[WHAT YOU WILL DO] Check each line of the listing below for the string "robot", and copy the ones that have it.

[DATA EXTRACT]
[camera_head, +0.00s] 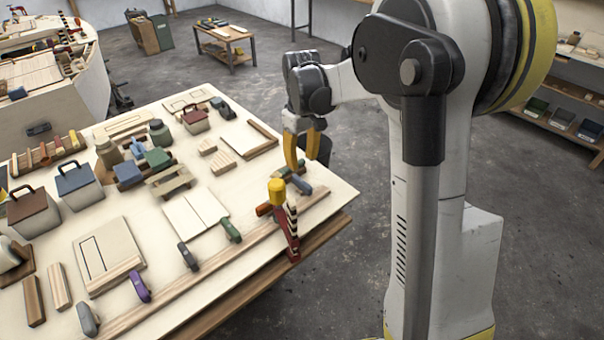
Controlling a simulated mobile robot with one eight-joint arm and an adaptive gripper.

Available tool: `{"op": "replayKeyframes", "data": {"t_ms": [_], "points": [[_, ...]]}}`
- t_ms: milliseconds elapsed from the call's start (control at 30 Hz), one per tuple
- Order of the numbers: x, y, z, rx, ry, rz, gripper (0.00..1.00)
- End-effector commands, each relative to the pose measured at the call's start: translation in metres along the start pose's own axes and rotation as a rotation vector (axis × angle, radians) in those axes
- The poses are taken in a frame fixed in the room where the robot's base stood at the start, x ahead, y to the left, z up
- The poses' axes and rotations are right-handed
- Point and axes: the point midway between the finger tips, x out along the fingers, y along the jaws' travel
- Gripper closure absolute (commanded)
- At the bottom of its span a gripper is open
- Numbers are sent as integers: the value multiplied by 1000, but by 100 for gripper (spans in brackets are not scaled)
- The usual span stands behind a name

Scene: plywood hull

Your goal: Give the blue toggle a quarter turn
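A small blue toggle (302,185) lies near the right corner of the worktable, beside the long wooden strip along its front edge. My gripper (302,163) has yellow fingers that point down just above and behind the blue toggle. The fingers look apart, with a gap between them, and nothing shows in the gap. I cannot tell whether a fingertip touches the toggle.
A red post with a yellow top (279,205) stands close in front of the blue toggle. Green (231,230), dark grey (187,257) and purple (139,288) toggles line the strip. Boxes and blocks crowd the table's left; the floor (345,270) at right is clear.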

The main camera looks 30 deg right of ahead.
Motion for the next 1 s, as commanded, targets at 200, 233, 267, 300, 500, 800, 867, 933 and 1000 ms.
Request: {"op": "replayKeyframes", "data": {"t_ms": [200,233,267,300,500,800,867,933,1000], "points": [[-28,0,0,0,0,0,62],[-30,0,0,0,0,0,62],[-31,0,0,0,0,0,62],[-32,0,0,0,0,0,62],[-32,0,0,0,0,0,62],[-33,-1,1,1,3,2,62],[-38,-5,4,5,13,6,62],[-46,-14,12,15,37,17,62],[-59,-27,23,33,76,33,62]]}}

[SOLUTION]
Controlling a simulated mobile robot with one eight-joint arm and an adaptive gripper.
- The poses are taken in a frame fixed in the room where the robot's base stood at the start, x ahead, y to the left, z up

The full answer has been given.